8 Maggio 2024
Quotidiano Nazionale

Chi era Giovanna Marini, voce dell’impegno. Cantante, compositrice, ricercatrice: è morta a 87 anni

di redazione QN


Roma, 8 maggio 2024 – La voce di Giovanna Marini. Una voce che veniva da lontano. Dalla storia del nostro Paese, dai canti popolari, dalle canzoni contadine e da quelle di lotta. Ma anche la sua modernità, la sua ironia, la sua intelligenza: la sua compostezza. Giovanna Marini, scomparsa oggi a ottantasette anni, è stata tutto questo. La voce più limpida della canzone d’autore, di quella d’impegno politico. Una luce, all’origine della lunga e meravigliosa storia della canzone d’autore italiana.

C’è un disco, che Giovanna Marini nel 2002 ha inciso insieme a Francesco De Gregori. Si chiama Il fischio del vapore. Insieme, i due raccolgono e reinterpretano classici della musica popolare italiana. Ed è un disco che profuma di amicizia, di complicità: si sente che è il frutto di un lungo dialogo, di un rispetto reciproco, di un affetto. E di una appartenenza a una storia comune.

Nata a Roma il 19 gennaio 1937, figlia del compositore Giovanni Salviucci, allieva del leggendario chitarrista classico Andrés Segovia, Giovanna Marini è stata una delle prime, e delle più importanti cantastorie del panorama musicale italiano. Ben prima che i cantautori diventassero moda, ventata di novità, prodotto da vendere. All’inizio degli anni ’60 lei frequentava intellettuali e scrittori, da Pier Paolo Pasolini a Italo Calvino; conosceva l’esperienza di Cantacronache e incontrava i primi grandi protagonisti della canzone sociale e politica italiana: personaggi come Ivan Della Mea o come Paolo Pietrangeli, l’autore di Contessa, che diventerà canzone simbolo del ’68 italiano. Ma già prima, Giovanna Marini partecipava al Festival dei Due Mondi di Spoleto, nel 1966 a Ci ragiono e canto di Dario Fo. E intanto imparava: da una mondina, Giovanna Daffini, imparava le canzoni delle lavoratrici dei campi di riso, dal poeta sardo Peppino Marotto l’arte del racconto popolare.

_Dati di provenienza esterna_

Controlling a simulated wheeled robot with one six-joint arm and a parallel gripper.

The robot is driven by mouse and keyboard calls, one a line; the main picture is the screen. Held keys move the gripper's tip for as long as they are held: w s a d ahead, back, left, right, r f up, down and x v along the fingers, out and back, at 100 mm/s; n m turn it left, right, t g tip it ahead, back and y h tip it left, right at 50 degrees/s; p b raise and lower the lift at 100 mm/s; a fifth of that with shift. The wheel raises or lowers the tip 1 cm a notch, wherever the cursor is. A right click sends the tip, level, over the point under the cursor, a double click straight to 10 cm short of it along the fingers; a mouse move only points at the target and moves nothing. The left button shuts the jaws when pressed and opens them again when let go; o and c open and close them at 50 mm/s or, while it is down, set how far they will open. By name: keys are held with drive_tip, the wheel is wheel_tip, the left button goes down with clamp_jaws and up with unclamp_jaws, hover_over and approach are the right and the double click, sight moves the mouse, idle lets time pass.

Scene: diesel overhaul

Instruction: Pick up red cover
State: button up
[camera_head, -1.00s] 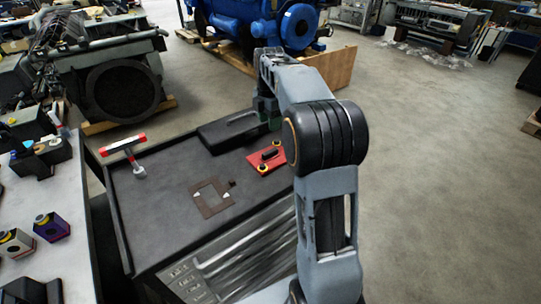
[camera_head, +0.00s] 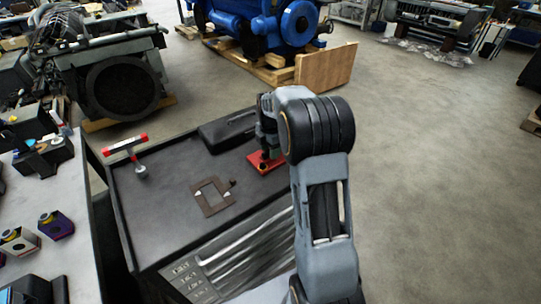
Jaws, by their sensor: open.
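The red cover (camera_head: 257,163) is a flat red plate lying on the dark top of the tool cabinet (camera_head: 160,202), near its right side. My gripper (camera_head: 267,153) points down right over the cover, at its dark handle. The gripper is open. The fingers and wrist hide the handle and part of the plate, so I cannot tell whether the fingers touch it.
A brown square gasket (camera_head: 213,197) lies in front of the cover. A black case (camera_head: 228,130) lies behind it. A red-and-white T-handled tool (camera_head: 128,147) is at the left edge. A workbench (camera_head: 52,235) with parts stands at the left.

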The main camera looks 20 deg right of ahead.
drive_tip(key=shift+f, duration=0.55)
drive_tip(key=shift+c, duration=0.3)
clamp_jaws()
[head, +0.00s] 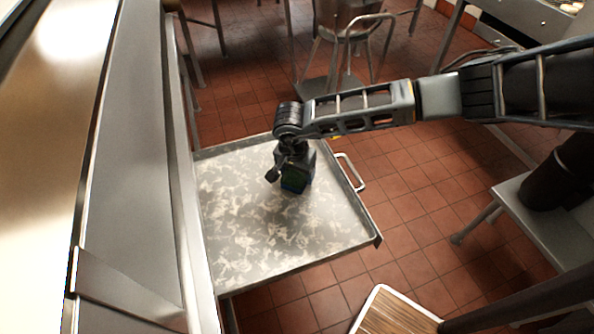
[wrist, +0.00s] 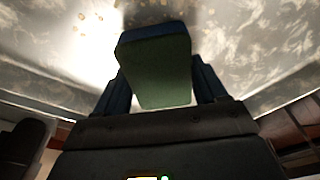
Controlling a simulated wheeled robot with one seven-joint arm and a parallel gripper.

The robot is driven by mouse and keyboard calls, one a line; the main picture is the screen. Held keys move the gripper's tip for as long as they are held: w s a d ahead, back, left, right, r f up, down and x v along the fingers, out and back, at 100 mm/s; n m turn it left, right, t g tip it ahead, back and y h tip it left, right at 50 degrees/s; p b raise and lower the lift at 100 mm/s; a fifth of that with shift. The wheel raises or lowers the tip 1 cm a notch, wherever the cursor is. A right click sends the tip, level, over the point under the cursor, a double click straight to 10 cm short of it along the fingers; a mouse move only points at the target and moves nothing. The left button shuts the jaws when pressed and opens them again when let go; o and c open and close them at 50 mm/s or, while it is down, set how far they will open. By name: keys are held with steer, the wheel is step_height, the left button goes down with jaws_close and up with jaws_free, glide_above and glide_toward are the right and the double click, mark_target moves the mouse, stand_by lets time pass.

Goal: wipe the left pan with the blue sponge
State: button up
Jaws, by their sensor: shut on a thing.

La canzone come vocazione, come voce degli ultimi, come strumento di denuncia sociale.

Negli anni ’70, Giovanna Marini fondò la prima scuola popolare di musica in Italia, al Testaccio. La chiamavano “la Joan Baez italiana”. Ha avuto, della Baez, la stessa forza, lo stesso coraggio di affrontare il mondo con una voce e una chitarra soltanto. Ha raccontato con le sue canzoni le lotte contadine e l’autunno caldo nelle fabbriche italiane, l’Italia degli anni di piombo e della strategia della tensione, del terrorismo. E lo ha fatto dalla prospettiva dei perdenti, di coloro che subiscono la storia. Ha raccontato l’omicidio di Pasolini, l’amico poeta massacrato all’Idroscalo di Ostia, e la vicenda di Ulrike Meinhof, la donna “suicidata” in prigione dai suoi carcerieri. Ha raccontato la tragedia mineraria di Marcinelle, le Fosse Ardeatine, la strage di Ustica. Lo ha fatto con l’approccio quasi di una giornalista, di una cronista che racconta con partecipazione, mai con distacco. E lo ha fatto anche da un punto di vista colto: per dieci anni, ha insegnato etnomusicologia all’Università Paris VIII.

Una donna grandissima la cui arte è un viaggio, un’avventura dentro la voce, dentro la Storia, dentro l’emozione. Una donna che di sé diceva: «Faccio la musica con la mia testa, con le mie mani, come i biscotti della nonna».